Mas nessas últimas semanas isso ficou muito pior enquanto o antibiótico cumpria sua função de exterminar a colônia de bactérias instalada em meu ouvido, provavelmente depois de um mergulho em que entrou água no orifício. Nesses dias, se algum barulho vinha do meu lado esquerdo, eu olhava sobre o ombro direito, porque não entendia de onde vinha o som. Participar de qualquer conversa era extenuante; andar na rua uma tortura sonora com sons indistintos. Não tinha vontade de ouvir músicas ou podcasts. Queria me rodear de silêncio apenas, mas fiquei presa em barulhos, ruídos, graves e agudos desagradáveis.
Numa dessas manhãs de ouvido infeccionado, fui ao sebo ver se podia trocar alguns livros que não me interessavam mais por outros. Percorri a loja animadamente, um espaço quase totalmente vazio e, assim, quase silencioso no centro da cidade. Separei um punhado de revistas dos anos 1970 e 1980 para levar para casa e ter mais matéria-prima para colagens quando o dono do sebo me fez uma pergunta. Momentos antes, esse homem que certamente tem mais de 70 anos de idade havia sido ríspido ao definir quanto eu poderia gastar naquela troca na loja. Usando máscara cobrindo nariz e boca, ele me perguntou algo que eu simplesmente não consegui escutar. Eu disse: “desculpe, não entendi, não estou ouvindo nada neste ouvido”. Ele então tirou a máscara, repetiu a pergunta e, abaixando-se um pouco na minha direção, apontou para o aparelho de surdez na sua orelha. “Estamos iguais, então”, eu falei, e enquanto compartilhávamos um sorriso cúmplice, respondi a pergunta que ele havia feito.

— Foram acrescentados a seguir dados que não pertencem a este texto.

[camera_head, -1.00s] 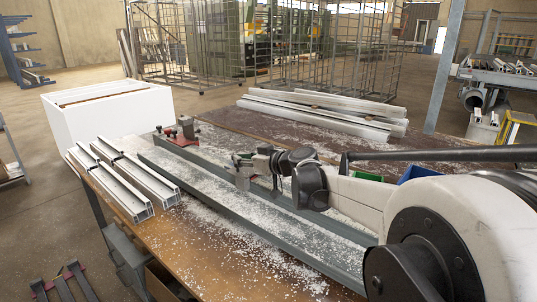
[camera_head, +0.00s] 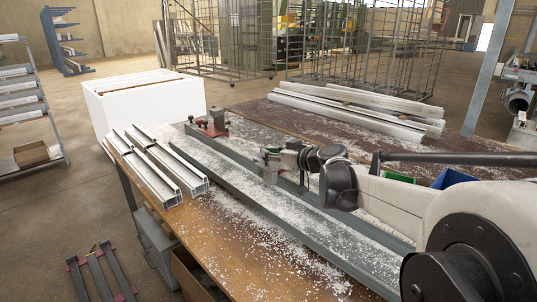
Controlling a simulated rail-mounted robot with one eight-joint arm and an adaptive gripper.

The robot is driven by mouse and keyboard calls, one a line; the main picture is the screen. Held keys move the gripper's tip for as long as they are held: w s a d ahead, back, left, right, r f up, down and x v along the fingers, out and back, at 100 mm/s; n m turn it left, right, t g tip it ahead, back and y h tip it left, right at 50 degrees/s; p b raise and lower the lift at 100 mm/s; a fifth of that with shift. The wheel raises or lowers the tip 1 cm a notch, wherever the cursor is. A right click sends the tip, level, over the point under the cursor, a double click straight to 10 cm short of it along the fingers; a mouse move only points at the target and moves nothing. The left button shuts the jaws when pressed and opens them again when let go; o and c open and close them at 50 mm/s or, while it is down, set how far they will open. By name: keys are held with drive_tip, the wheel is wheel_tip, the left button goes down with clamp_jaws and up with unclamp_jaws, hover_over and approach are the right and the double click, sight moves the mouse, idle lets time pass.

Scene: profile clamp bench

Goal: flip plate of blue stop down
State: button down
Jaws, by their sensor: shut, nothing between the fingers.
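My gripper (camera_head: 265,156) is small in the picture, at the end of my arm above the long grey clamp rail (camera_head: 240,183). Its fingers are shut and hold nothing that I can make out. A small grey upright piece (camera_head: 270,174) shows just below it at the rail; whether they touch cannot be told. No blue stop or plate can be clearly picked out; my gripper and arm cover part of the rail. A stop with a red base (camera_head: 212,128) and dark upper parts stands at the rail's far end, beyond my gripper.
White profiles (camera_head: 160,172) lie left of the rail on the bench (camera_head: 235,240), which is strewn with white chips. More profiles (camera_head: 355,108) lie on the dark table behind. A blue bin (camera_head: 453,178) and a green bin (camera_head: 398,177) sit behind my arm.

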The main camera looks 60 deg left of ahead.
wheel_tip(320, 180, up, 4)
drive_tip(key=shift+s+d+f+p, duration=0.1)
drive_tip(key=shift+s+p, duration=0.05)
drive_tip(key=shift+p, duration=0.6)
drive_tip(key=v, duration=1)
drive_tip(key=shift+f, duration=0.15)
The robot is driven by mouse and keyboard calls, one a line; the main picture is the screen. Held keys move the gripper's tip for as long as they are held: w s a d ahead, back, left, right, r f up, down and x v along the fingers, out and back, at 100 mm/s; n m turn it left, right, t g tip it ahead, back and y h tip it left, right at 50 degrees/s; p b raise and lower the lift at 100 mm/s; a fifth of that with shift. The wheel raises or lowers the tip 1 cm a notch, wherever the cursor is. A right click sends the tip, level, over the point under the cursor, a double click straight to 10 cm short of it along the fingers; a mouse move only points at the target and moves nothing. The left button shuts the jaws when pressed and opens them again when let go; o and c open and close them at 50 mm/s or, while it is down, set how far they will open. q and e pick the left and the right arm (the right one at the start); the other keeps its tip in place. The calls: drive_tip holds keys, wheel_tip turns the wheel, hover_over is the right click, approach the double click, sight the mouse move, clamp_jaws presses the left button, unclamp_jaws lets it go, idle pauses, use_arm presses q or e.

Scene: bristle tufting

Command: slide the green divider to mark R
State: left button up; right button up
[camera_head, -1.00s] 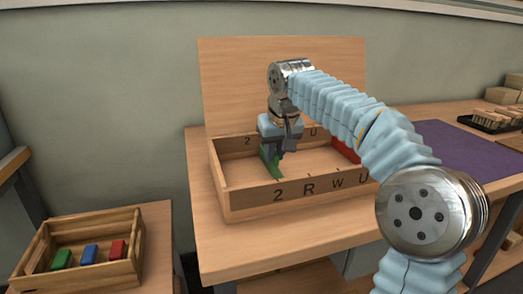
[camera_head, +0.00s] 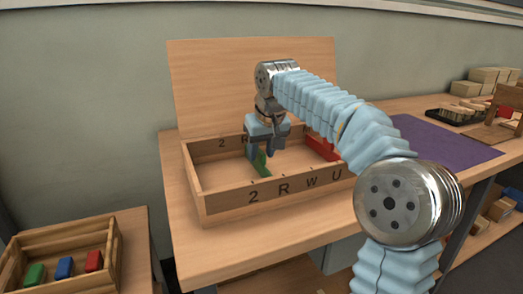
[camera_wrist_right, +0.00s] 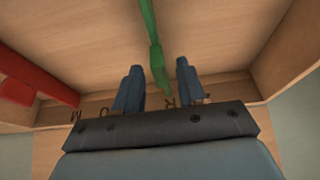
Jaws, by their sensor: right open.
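The green divider (camera_head: 260,164) stands in the wooden box, toward its left side, between the fingers of my right gripper (camera_head: 269,150). In the right wrist view the green divider (camera_wrist_right: 155,60) runs between the two open fingers (camera_wrist_right: 158,85), with a gap on each side visible. Mark R (camera_head: 284,188) is on the box's front wall, right of mark 2 (camera_head: 253,195). In the head view the divider's near end appears between 2 and R, closer to 2. The gripper hides its far part. My left gripper is not in view.
A red divider (camera_head: 322,149) stands farther right in the wooden box (camera_head: 226,209); it also shows in the wrist view (camera_wrist_right: 40,88). A crate (camera_head: 112,262) with green, blue and red blocks is at lower left. A purple mat (camera_head: 445,138) lies right of the box.

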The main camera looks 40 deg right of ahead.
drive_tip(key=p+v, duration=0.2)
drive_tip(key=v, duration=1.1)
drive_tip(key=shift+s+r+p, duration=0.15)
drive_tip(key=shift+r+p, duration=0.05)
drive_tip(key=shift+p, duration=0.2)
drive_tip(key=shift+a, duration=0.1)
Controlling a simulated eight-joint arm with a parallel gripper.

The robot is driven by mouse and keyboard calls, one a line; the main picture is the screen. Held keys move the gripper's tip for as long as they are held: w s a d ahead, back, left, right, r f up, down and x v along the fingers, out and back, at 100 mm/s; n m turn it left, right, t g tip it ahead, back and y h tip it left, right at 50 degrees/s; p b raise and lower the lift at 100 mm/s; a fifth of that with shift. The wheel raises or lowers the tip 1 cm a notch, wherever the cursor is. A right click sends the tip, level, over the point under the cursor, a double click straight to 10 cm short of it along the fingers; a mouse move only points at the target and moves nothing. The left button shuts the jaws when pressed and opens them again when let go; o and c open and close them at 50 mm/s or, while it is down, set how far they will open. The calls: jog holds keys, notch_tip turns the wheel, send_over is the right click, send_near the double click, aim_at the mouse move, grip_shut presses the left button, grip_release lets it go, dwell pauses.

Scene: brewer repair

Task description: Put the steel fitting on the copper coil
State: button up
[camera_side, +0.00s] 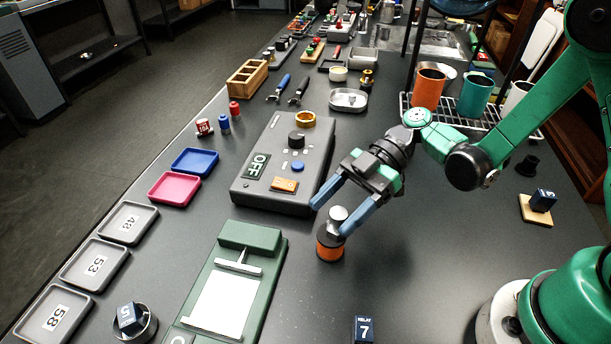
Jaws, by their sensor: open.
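The copper coil (330,246) is a short orange-brown cylinder with dark bands, upright on the dark bench near the middle. The steel fitting (338,214) is a small silvery piece that appears to sit on top of the coil; its exact seating is partly hidden by a finger. My gripper (328,220) is open, with its two blue fingers spread on either side of the fitting, just above the coil. I cannot tell whether either finger touches the fitting.
A grey box marked OFF (265,200) stands close at the left. A green board with a white plate (222,303) lies in front left. A relay block marked 7 (363,329) is at the front. Mugs on a rack (430,88) stand behind.

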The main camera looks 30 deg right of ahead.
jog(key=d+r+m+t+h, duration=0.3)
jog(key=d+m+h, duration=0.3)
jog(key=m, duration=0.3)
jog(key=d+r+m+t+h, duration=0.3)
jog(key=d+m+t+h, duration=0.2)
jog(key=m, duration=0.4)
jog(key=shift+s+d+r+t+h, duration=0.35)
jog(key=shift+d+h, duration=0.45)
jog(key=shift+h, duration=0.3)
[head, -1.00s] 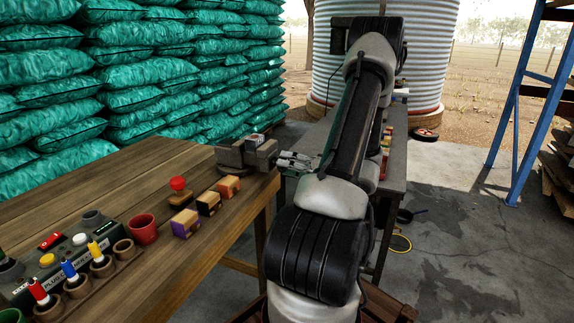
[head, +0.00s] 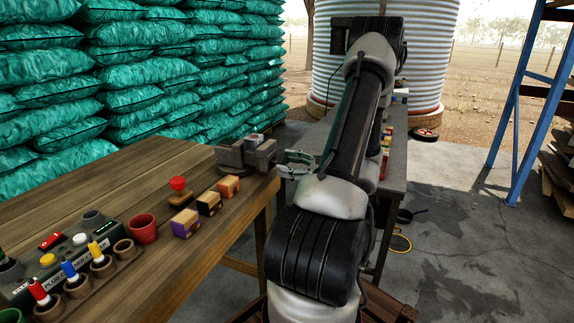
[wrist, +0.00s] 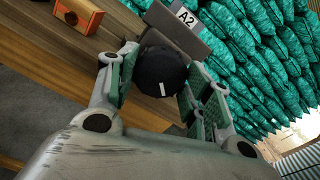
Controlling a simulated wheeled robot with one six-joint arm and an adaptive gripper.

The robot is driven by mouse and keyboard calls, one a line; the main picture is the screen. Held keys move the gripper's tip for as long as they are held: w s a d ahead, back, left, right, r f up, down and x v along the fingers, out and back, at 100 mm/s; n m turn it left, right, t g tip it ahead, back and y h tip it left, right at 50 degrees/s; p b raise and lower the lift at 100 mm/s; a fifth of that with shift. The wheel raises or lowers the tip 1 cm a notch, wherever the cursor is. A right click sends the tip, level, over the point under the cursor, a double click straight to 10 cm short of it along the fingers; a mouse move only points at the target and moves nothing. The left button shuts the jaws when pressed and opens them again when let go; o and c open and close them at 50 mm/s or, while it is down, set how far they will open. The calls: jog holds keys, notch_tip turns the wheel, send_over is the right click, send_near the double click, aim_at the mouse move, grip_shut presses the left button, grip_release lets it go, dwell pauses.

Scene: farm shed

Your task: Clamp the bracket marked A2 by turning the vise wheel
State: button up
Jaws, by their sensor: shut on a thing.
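The vise (head: 232,155) stands at the right end of the wooden bench. A small grey bracket (head: 254,141) sits between its jaws. In the wrist view, the label A2 shows on a grey block (wrist: 184,18) just beyond the wheel; whether the jaws press on the bracket is hidden. The vise wheel (wrist: 161,68) is black and round with a white mark near its lower edge. My gripper (wrist: 161,76) has one finger on each side of it and is shut on it. In the head view, my gripper (head: 296,163) is at the vise's right side.
Several small wooden blocks, one with an orange end (head: 229,186), and a red-knobbed stamp (head: 178,188) stand left of the vise. A red cup (head: 143,229) and tool holders are nearer. A grey table (head: 398,160) stands behind my arm.

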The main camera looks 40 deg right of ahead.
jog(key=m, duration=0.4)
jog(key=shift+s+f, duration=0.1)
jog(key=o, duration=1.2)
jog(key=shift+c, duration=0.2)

Eu aceito a pecha de que tenho minhas idiossincrasias. Uma delas é que, apesar de não esperar muito da vida, tenho uma meta bastante específica. A vontade de aprender um novo idioma a cada nova década que eu viver. O idioma dos anos 30 calhou de ser o alemão. Mas, trabalhando presencialmente 8 horas por dia, aprender as declinações da língua germânica é uma meta tão improvável quanto a aposentadoria para a geração que nasceu entre os anos 1980 e 1990.
Para ser minimamente realista, convenço-me de que, se até os 38 anos, eu não conseguir ler um livro em alemão, devo migrar para francês ou italiano e botar fé na raiz latina dos nossos idiomas. Mas para sentir que o pouco que já sei de alemão não é insuficiente, eventualmente escuto rádios da Alemanha enquanto trabalho. Costumo fazer isso no site TuneIn, onde dá para escutar rádios de várias partes do mundo. Afinal, além de escutar pessoas falando coisas que eu não entendo, também sou grande entusiasta dessa mídia que surgiu nas ondas invisíveis do ar.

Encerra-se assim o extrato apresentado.